On September 20th, 1954, the first FORTRAN program executed, proving high-level languages could rival hand-crafted assembly. Exactly 29 years later, the RSA algorithm was patented, solving secure communication between strangers. These twin pillars of abstraction and security continue to underpin modern computing.

September 20th stands as a unique inflection point in computing history—a date where two foundational technologies, separated by decades, demonstrated the transformative power of mathematical rigor applied to seemingly intractable engineering problems. Fortran liberated programmers from assembly's constraints, while RSA enabled trust in a digital world. Their legacies reveal enduring principles for building transformative systems.
Fortran: The Birth of the High-Level Abstraction (1954)
On September 20, 1954, the first FORTRAN program executed successfully on an IBM 704—a machine boasting 36-bit words, magnetic core memory, and blazing speed (40,000 instructions per second). This wasn't just a new language; it was a radical proposition: high-level abstractions could achieve performance rivaling meticulously hand-optimized assembly code. Skeptics were legion. Programming the IBM 704 demanded intimate hardware knowledge:
; IBM 704 Assembly - Sum 1 to 9
CLA =0
STO SUM
CLA =1
STO I
LOOP CLA I
CMP =10
TPL DONE
CLA SUM
ADD I
STO SUM
CLA I
ADD =1
STO I
TRA LOOP
DONE CLA SUM
John Backus's team at IBM silenced doubters with revolutionary compiler optimizations still foundational today:
- Register Allocation: Intelligently mapping variables to scarce hardware registers
- Common Subexpression Elimination: Preventing redundant calculations
- Loop Optimization & Strength Reduction: Transforming expensive operations within loops
Results were staggering: 25-50% speed improvements over naive code, achieving 80-90% of hand-optimized assembly performance for critical loops. Fortran proved abstraction enhanced, rather than sacrificed, efficiency:
! Modern Fortran (2018)
program sum_integers
implicit none
integer :: sum, i
sum = 0
do i = 1, 9
sum = sum + i
end do
print '(i0)', sum
end program
RSA: The Mathematics of Trust (1983)
Exactly 29 years later, on September 20, 1983, U.S. Patent 4,405,829 was granted to Rivest, Shamir, and Adleman for the RSA algorithm. It solved cryptography's holy grail: enabling secure communication between parties who had never met. Its security rested on a beautiful mathematical asymmetry:
# Easy: Multiply large primes
p = 982451653
q = 982451677
n = p * q # Trivial computation: 964851531524473281
# Hard: Given n, find p and q (The Integer Factorization Problem)
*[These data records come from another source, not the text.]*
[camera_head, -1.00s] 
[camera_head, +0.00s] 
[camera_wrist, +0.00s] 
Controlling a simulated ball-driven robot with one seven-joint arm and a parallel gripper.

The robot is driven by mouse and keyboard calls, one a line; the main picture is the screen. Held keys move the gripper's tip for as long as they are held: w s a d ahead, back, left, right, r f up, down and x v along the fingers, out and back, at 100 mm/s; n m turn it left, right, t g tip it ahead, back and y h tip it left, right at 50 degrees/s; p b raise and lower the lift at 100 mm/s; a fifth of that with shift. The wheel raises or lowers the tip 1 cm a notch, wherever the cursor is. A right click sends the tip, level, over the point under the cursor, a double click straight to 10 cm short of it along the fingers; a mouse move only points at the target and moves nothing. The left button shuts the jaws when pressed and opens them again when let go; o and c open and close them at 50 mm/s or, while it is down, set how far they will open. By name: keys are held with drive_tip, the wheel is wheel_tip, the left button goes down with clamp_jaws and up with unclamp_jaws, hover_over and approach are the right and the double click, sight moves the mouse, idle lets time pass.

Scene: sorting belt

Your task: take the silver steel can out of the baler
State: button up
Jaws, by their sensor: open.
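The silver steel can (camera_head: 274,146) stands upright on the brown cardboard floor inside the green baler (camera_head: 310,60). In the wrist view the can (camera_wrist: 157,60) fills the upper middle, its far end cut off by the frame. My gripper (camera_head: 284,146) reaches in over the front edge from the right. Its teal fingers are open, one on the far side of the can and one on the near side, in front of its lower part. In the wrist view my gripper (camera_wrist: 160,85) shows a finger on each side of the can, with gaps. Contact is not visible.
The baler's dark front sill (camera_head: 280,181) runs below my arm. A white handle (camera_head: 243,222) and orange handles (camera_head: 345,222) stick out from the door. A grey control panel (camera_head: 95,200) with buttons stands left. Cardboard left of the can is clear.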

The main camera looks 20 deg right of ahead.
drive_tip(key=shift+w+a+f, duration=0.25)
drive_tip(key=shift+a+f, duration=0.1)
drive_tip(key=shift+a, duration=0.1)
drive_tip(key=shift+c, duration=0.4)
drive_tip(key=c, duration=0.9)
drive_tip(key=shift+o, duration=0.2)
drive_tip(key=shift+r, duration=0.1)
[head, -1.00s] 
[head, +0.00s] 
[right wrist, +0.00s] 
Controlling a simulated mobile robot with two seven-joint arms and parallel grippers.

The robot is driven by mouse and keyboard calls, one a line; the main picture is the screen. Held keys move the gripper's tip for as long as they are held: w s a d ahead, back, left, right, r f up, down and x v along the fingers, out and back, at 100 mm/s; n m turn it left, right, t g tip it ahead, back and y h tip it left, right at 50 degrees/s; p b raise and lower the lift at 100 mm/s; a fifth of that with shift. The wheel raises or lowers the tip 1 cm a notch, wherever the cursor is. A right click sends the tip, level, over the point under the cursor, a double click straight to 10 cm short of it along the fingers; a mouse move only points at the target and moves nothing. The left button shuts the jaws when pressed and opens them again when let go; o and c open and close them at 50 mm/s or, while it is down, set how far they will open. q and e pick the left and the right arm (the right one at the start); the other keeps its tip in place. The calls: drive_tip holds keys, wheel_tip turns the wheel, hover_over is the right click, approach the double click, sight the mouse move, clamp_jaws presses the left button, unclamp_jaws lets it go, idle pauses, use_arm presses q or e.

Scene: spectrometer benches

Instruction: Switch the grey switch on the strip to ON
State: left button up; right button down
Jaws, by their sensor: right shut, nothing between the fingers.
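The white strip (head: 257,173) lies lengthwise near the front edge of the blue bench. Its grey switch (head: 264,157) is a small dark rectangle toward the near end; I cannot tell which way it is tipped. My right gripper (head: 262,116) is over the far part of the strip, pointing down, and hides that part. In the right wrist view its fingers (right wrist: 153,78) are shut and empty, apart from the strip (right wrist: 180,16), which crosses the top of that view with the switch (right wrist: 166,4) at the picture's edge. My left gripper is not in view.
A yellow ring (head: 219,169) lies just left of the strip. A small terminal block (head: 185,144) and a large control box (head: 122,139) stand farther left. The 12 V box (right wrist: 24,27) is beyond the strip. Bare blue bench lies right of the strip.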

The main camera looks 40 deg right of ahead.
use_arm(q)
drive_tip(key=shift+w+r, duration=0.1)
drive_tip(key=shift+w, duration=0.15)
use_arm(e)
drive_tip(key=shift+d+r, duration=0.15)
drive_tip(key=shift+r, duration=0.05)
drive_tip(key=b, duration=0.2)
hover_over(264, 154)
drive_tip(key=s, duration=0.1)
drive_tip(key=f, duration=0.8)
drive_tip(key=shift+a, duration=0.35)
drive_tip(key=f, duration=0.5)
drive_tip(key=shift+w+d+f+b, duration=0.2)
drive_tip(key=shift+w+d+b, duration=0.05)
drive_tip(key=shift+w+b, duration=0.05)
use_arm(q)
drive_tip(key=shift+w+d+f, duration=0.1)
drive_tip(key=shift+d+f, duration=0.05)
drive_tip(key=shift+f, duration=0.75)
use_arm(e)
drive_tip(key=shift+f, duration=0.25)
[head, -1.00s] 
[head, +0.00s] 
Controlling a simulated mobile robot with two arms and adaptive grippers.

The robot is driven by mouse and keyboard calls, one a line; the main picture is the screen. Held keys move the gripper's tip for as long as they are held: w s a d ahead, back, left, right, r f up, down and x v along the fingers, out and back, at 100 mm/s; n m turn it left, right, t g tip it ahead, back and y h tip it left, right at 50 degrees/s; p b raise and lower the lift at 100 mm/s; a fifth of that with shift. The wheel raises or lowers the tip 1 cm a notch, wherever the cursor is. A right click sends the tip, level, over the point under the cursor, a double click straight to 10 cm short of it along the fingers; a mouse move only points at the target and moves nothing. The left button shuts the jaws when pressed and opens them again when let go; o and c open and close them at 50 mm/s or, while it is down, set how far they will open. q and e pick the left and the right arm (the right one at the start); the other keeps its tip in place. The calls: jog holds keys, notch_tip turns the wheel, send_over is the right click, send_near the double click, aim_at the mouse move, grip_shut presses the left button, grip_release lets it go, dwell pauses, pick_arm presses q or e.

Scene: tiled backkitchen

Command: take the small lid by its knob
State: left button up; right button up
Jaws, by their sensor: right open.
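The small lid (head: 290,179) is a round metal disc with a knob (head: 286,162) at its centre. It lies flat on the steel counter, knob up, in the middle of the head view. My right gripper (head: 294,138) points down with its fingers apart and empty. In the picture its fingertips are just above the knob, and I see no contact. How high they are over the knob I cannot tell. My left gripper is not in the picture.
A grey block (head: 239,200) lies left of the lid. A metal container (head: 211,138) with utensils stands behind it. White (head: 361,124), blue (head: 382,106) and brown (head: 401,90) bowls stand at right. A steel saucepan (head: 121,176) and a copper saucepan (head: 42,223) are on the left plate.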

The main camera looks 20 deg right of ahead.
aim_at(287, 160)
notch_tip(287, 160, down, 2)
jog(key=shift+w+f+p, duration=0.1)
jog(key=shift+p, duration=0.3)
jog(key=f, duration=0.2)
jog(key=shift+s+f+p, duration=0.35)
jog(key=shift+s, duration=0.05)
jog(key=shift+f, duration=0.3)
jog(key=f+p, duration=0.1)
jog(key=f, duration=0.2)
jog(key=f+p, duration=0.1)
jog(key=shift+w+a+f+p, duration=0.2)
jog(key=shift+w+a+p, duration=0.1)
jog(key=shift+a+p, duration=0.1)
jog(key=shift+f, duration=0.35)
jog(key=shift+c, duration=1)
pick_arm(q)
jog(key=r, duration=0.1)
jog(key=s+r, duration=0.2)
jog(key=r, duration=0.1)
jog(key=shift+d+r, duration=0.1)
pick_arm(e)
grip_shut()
RSA's core genius lies in exploiting Euler's theorem and modular arithmetic. The algorithm generates keys:
- Two large primes (
p,q) - Modulus
n = p * q - Public exponent
e(often 65537), coprime to Euler's totientφ(n) = (p-1)(q-1) - Private exponent
d = e⁻¹ mod φ(n)
Encryption (c ≡ m^e mod n) and decryption (m ≡ c^d mod n) work because:
ed ≡ 1 (mod φ(n)) => ed = 1 + kφ(n)
m^{ed} = m^{1 + kφ(n)} = m * (m^{φ(n)})^k
By Euler's Theorem: m^{φ(n)} ≡ 1 (mod n) => m^{ed} ≡ m * 1^k ≡ m (mod n)
The security cost? Classical factoring scales exponentially with key size. A 2048-bit RSA key requires ~10²³ operations to crack—infeasible today but vulnerable to future quantum computers via Shor's algorithm (O(n³) quantum operations).
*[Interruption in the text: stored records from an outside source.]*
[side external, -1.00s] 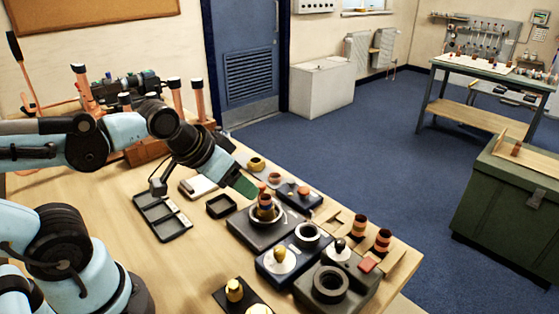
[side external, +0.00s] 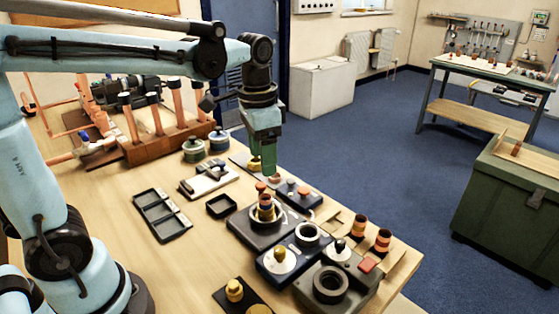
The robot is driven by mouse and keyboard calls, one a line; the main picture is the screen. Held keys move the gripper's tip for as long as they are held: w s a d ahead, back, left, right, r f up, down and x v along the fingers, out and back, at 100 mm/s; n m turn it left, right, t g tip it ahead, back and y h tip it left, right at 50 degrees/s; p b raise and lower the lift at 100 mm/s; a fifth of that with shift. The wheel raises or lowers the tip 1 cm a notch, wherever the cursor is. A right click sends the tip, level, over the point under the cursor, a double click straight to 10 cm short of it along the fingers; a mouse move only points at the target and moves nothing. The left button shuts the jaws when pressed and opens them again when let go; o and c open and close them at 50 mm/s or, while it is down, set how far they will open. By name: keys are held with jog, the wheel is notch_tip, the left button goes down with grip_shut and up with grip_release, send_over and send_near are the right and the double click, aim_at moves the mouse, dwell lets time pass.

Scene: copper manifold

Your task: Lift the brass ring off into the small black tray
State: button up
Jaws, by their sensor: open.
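A short stack of copper, dark and brass-coloured bands (side external: 265,207) stands upright in a round seat on a dark block; which band is the brass ring is too small to tell. A separate brass-coloured piece (side external: 254,165) sits on a pale plate behind it. The small black tray (side external: 221,207) is empty, left of the stack. My gripper (side external: 263,172) points straight down beside the brass-coloured piece, behind the stack. It is open, with nothing seen between its green fingers; the fingertips partly overlap the pieces there, and contact cannot be told.
A longer black tray with compartments (side external: 162,216) lies left of the small tray. A blue block with a round knob (side external: 281,260) and a grey block with a black ring (side external: 330,285) stand in front. Behind is a wooden rack of copper pipes (side external: 165,140).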

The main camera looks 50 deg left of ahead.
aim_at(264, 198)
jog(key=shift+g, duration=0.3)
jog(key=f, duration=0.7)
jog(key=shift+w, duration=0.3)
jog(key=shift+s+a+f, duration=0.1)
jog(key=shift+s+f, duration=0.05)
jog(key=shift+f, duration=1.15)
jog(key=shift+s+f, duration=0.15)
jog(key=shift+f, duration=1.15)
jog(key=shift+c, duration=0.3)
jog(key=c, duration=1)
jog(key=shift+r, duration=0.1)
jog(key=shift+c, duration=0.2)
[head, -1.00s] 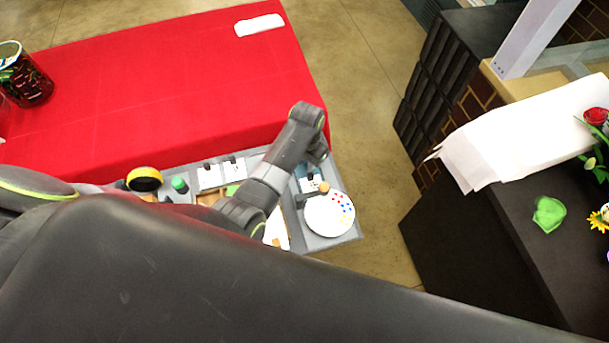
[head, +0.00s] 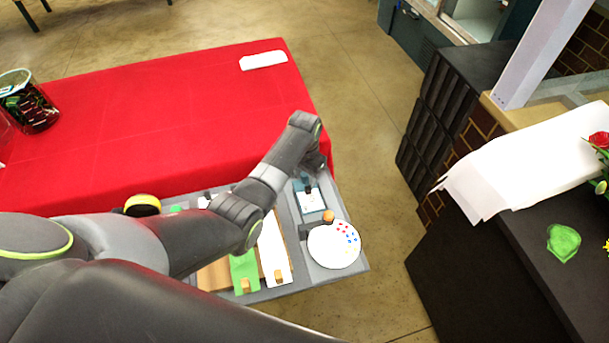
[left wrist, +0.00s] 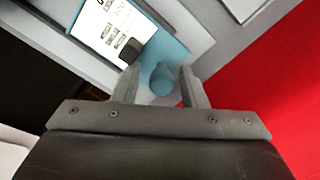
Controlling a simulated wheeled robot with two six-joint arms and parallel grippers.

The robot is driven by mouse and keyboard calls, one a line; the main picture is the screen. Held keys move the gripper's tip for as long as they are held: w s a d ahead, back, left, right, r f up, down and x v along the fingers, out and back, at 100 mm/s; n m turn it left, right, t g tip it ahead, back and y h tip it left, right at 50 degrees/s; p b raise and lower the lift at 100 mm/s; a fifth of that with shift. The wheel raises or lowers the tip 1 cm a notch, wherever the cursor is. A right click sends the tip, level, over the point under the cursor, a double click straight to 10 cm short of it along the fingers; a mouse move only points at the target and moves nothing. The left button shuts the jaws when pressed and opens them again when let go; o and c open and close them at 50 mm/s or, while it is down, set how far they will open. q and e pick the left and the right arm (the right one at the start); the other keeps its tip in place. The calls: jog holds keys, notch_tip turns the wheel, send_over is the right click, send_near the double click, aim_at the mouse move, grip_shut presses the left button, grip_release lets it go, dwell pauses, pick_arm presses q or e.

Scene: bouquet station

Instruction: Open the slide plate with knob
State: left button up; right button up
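The blue slide plate (left wrist: 172,50) shows in the left wrist view with a rounded blue knob (left wrist: 162,80) on it. A white printed card (left wrist: 114,32) lies against the plate. My left gripper (left wrist: 160,86) has its two fingers spread, one on each side of the knob, with small gaps visible. In the head view, the plate (head: 299,184) shows at the far right part of the grey board, and my left gripper (head: 318,165) is over it, partly hiding it; the knob is hidden there. My right gripper is in neither view.
The grey board (head: 300,284) also bears a white disc with coloured dots (head: 334,245), an orange knob (head: 328,215), and green (head: 243,270) and white (head: 275,250) strips. A red-covered table (head: 150,110) lies behind. A dark counter (head: 470,265) stands at right, with floor between.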

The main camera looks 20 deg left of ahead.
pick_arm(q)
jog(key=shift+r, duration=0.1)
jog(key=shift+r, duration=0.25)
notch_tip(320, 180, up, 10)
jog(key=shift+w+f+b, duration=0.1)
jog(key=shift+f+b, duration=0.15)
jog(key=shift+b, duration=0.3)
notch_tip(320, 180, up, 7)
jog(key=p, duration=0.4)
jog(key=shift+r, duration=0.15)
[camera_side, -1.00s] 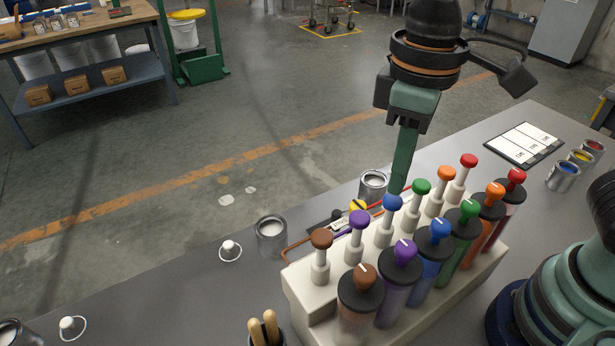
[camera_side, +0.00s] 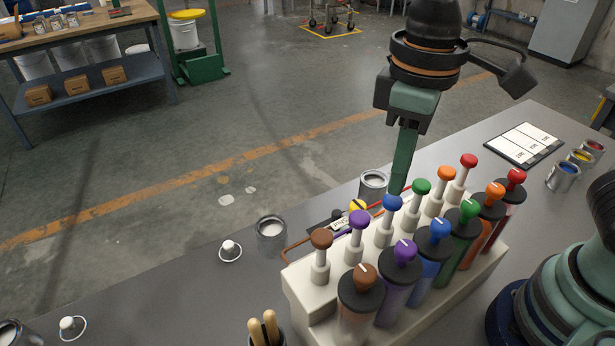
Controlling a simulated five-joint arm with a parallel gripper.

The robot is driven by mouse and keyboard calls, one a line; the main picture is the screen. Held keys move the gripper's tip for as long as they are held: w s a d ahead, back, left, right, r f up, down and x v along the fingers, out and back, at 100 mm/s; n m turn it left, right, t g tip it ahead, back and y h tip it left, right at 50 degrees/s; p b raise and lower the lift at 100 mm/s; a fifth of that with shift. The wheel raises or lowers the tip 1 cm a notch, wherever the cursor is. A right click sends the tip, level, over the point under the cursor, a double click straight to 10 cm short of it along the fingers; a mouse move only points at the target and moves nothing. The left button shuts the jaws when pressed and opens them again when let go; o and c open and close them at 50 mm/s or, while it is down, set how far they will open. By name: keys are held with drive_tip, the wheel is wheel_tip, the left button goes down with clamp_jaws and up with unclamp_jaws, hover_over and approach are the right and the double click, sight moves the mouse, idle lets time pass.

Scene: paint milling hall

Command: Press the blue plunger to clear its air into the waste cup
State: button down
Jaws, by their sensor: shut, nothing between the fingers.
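The blue plunger (camera_side: 392,204) has a round blue knob on a pale stem, in the back row of the cream rack (camera_side: 302,298). My gripper (camera_side: 398,188) points straight down with its green fingers shut and empty. Its tip is right over or just behind the blue knob; I cannot tell whether they touch. A blue canister (camera_side: 425,268) with a blue knob on its black lid stands in front of this plunger. Metal cups with pale contents stand behind the rack, one by my fingertip (camera_side: 372,186) and another farther left (camera_side: 270,236). I cannot tell which is the waste cup.
Brown (camera_side: 321,239), purple (camera_side: 358,220), green (camera_side: 420,187), orange (camera_side: 446,174) and red (camera_side: 468,161) plungers stand close beside the blue one. Brushes (camera_side: 264,328) stand at the front. A chart board (camera_side: 524,144) and small paint cans (camera_side: 563,177) lie right. The left tabletop is fairly clear.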

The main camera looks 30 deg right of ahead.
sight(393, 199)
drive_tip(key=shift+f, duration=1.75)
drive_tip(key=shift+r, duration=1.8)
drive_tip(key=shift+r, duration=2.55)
The Enduring Pattern: Abstraction Meets Skepticism
Both Fortran and RSA faced fierce initial skepticism rooted in performance concerns:
- 1954: "Real programmers write assembly; compilers are too slow."
- 1983: "Public-key crypto is too computationally heavy for real use."
History's verdict is clear: Tools solving fundamental problems overcome performance hurdles through relentless optimization and hardware advances. Fortran's compiler techniques became standard; RSA's efficiency improved dramatically with dedicated hardware and algorithms.
Why These Foundations Still Matter
- Mathematical Rigor Wins: Fortran succeeded through deep understanding of compiler theory and machine architecture. RSA rests on unassailable number theory. Lasting tech solves problems correctly at the foundational level.
- Abstraction Eliminates Toil: Fortran freed scientists from hardware minutiae. RSA eliminated the need for pre-shared secrets. The best technologies don't just add features—they remove entire classes of problems.
- Performance Follows Utility: Initial inefficiency is often a temporary barrier, not a fundamental flaw, for transformative ideas.
Seventy years on, Fortran still powers critical scientific computing. RSA, despite quantum threats, secures vast swathes of the internet. They stand as monuments to the power of applying deep mathematical understanding to create elegant abstractions that reshape our digital world—proof that on September 20th, computing took two giant leaps forward.